Performance
Performance is about ensuring all the system resources are used optimally in the process of meeting the application’s requirements. Last but not least, the cost of database performance is often measured in terms of how quickly data are fetched from and returned to their respective applications.
Multiple layers that might impact DW performance are:
Physical layer, like disks, RAM, OS, Server processes Data schema layer, like tables, container, data types, volumes, and location Network layer performance, like network speed, etc.
Application layer on-premises, off-premises, or hybrid, size of application Modern data warehouses have the same definition of performance as traditional warehouses. There are three factors of DW performance:
1. Workload of the data warehouse is the combination of number and complexity of online transactions, regular batches, ad-hoc jobs, and configuration of server settings, like frequency of logs, back-ups, etc. Workloads can be predicted with confidence after analyzing historical data. The workload can be planned and optimized depending on the patterns. However, DBAs (database administrators) don’t have historical data in the case of a new server setup. Workload has a major influence on performance.

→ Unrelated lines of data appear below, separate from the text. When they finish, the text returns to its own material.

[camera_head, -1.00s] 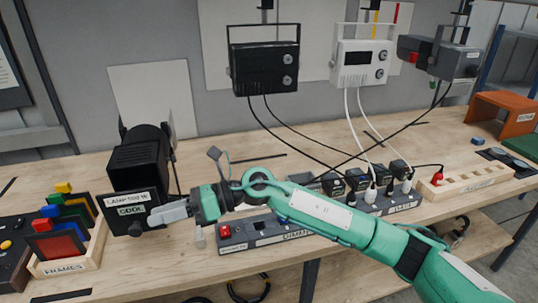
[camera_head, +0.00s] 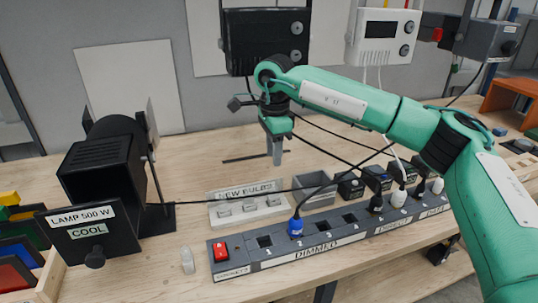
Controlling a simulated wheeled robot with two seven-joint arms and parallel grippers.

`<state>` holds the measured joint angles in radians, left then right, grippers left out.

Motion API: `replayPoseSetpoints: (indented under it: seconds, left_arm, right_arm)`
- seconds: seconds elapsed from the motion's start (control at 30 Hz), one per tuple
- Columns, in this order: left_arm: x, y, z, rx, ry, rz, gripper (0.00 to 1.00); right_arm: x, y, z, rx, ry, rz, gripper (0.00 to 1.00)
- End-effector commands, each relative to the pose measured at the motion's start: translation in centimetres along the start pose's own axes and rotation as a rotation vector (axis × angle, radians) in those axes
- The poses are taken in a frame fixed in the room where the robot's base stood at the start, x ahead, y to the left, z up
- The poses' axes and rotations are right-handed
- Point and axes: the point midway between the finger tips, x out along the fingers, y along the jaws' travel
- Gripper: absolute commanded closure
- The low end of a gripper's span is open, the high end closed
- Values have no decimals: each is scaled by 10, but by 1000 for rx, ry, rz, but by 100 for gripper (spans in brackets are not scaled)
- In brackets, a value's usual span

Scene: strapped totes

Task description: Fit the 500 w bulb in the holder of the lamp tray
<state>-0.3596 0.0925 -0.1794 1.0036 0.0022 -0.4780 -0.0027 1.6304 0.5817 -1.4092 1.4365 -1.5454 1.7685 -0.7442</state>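The black lamp (camera_head: 105,165) stands at the left of the bench. A front panel labelled "LAMP 500 W" and "COOL" (camera_head: 88,232), with a round knob, sits low in front of its housing. The tray's holder is not visible behind the panel. A white rack labelled "NEW BULBS" (camera_head: 246,192) holds several small pieces, too small to identify. A small clear, bulb-like object (camera_head: 187,261) stands on the bench left of the power strip. My right gripper (camera_head: 277,158) points down above the bench behind the rack; its finger gap is unclear. My left gripper is out of view.
A grey power strip marked "DIMMED" (camera_head: 318,250) has a red switch, a blue plug (camera_head: 296,226) and black and white plugs. A grey open bin (camera_head: 316,192) sits beside the rack. Coloured frames (camera_head: 17,245) stand far left.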

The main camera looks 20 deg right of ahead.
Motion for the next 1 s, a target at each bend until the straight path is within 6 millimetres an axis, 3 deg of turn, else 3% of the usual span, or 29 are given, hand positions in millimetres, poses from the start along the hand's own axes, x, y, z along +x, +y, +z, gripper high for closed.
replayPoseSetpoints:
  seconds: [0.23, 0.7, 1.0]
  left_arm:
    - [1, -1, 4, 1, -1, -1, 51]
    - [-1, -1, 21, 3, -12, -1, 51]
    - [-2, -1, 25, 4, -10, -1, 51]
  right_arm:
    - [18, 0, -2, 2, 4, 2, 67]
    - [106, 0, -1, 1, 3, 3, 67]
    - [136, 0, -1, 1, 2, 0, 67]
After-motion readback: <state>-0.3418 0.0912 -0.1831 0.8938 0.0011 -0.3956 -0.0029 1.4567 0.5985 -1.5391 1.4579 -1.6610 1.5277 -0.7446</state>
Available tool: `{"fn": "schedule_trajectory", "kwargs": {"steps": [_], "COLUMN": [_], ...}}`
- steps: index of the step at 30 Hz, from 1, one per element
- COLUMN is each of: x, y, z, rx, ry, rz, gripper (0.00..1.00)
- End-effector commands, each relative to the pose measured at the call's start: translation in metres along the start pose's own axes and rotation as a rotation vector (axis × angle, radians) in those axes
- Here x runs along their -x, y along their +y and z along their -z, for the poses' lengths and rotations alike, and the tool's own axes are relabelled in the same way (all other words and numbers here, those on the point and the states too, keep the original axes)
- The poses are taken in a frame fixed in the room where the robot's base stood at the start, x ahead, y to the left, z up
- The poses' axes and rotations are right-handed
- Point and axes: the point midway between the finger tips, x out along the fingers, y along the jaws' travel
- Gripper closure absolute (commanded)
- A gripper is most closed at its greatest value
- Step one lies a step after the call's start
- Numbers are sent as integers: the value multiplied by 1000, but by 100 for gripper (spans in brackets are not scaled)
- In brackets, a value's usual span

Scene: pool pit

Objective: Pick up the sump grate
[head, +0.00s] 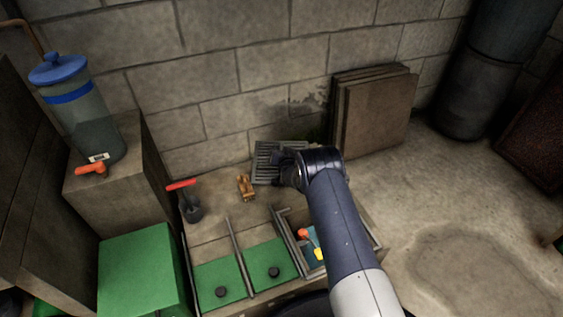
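The sump grate (268,150) is a grey slotted rectangle near the foot of the block wall, in the middle of the head view. My gripper (283,172) is dark and lies over the grate's lower right part in the picture, at the end of my arm. The gripper and wrist hide part of the grate. I cannot tell whether the gripper touches it, and the fingers are too dark and small to show whether they are open or shut.
A small orange-brown object (245,187) and a red-handled valve (190,203) are left of the grate. Green-floored compartments (220,275) are in front. Brown panels (372,115) lean on the wall at right. A blue-lidded canister (85,115) stands on a block at left.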

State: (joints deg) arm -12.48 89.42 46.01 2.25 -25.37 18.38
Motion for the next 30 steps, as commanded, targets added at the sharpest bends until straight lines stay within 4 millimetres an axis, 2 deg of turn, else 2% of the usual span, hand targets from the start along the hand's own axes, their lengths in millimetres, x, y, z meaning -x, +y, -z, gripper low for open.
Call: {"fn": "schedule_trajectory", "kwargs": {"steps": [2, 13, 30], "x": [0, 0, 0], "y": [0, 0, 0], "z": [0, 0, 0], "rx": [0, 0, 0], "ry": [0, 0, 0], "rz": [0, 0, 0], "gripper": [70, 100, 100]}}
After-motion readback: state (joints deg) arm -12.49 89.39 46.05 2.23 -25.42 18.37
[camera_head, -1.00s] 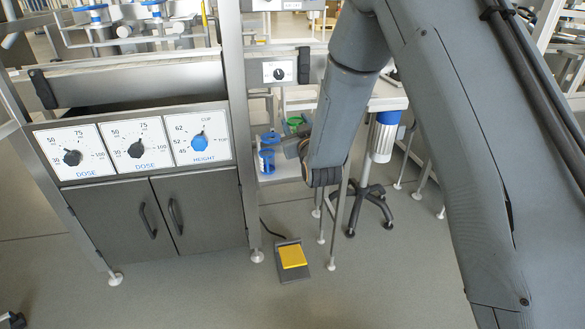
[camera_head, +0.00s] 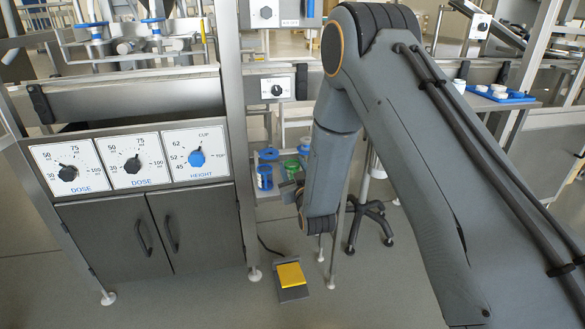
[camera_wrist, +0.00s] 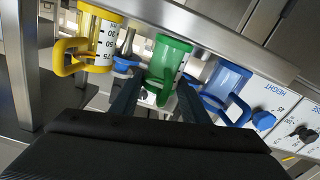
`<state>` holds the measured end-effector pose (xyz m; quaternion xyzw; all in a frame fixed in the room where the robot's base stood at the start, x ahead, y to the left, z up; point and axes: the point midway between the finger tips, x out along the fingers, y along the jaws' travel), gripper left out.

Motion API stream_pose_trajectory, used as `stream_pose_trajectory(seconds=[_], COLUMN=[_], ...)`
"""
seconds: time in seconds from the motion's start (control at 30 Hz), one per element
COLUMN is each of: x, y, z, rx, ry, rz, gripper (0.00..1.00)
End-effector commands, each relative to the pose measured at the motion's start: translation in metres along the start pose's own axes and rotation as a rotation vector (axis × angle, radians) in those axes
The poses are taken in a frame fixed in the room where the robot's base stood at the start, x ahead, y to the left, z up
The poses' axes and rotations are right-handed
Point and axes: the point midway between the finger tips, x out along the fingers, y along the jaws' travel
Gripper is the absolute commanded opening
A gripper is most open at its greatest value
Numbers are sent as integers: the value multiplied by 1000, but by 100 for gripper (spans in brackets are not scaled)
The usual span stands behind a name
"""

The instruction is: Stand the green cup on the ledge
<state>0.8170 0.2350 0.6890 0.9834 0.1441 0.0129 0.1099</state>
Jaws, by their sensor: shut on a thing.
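The green cup (camera_wrist: 170,58) is in the middle of the wrist view, between the two dark fingers of my gripper (camera_wrist: 158,88), which is shut on it at its handle side. The green cup also shows in the head view (camera_head: 291,167), partly hidden behind my gripper (camera_head: 292,188). A blue cup (camera_wrist: 226,84) is close to its right in the wrist view, and a yellow cup (camera_wrist: 98,38) is to its left. In the head view the blue cup (camera_head: 264,177) stands left of the green one. I cannot tell for sure which surface is the ledge.
A steel upright (camera_head: 236,130) and the dial panel (camera_head: 130,157) stand left of the cups. A metal rail (camera_wrist: 225,38) runs close beside the cups in the wrist view. A yellow foot pedal (camera_head: 291,274) lies on the floor below. A blue tray (camera_head: 515,97) is at the right.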

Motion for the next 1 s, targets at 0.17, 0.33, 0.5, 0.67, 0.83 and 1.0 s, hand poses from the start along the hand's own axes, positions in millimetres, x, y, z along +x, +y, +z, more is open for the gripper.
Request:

2. Throughput is the measure of the DW’s ability to carry out the amount of processing involved with the workload, size of server, and type of job. This can impact overall throughput, including I/O, CPU speed, size of RAM, parallel processing capabilities of server, and efficiency of operating system.
3. Contention for system resources. This is the condition in which two or more components of the workload are competing to use the same resources. Common examples are multiple users writing/updating a single row, resulting in long waits. As the contention increases throughput decreases for a traditional DW. A modern DW handles this by choosing scalable cluster architectures to distribute workload and avoid contention. Databases use automatic sharding and replication to improve availability and performance while reducing contention.
There are ways to improve performance by providing indexes. Network speed, increasing number of buffers and buffer size, partitioning, range, and list, database tuning, hashing, and joining eliminate system-wide and application-specific bottlenecks.
There are multiple dimensions of performance: storage, I/O, and processing.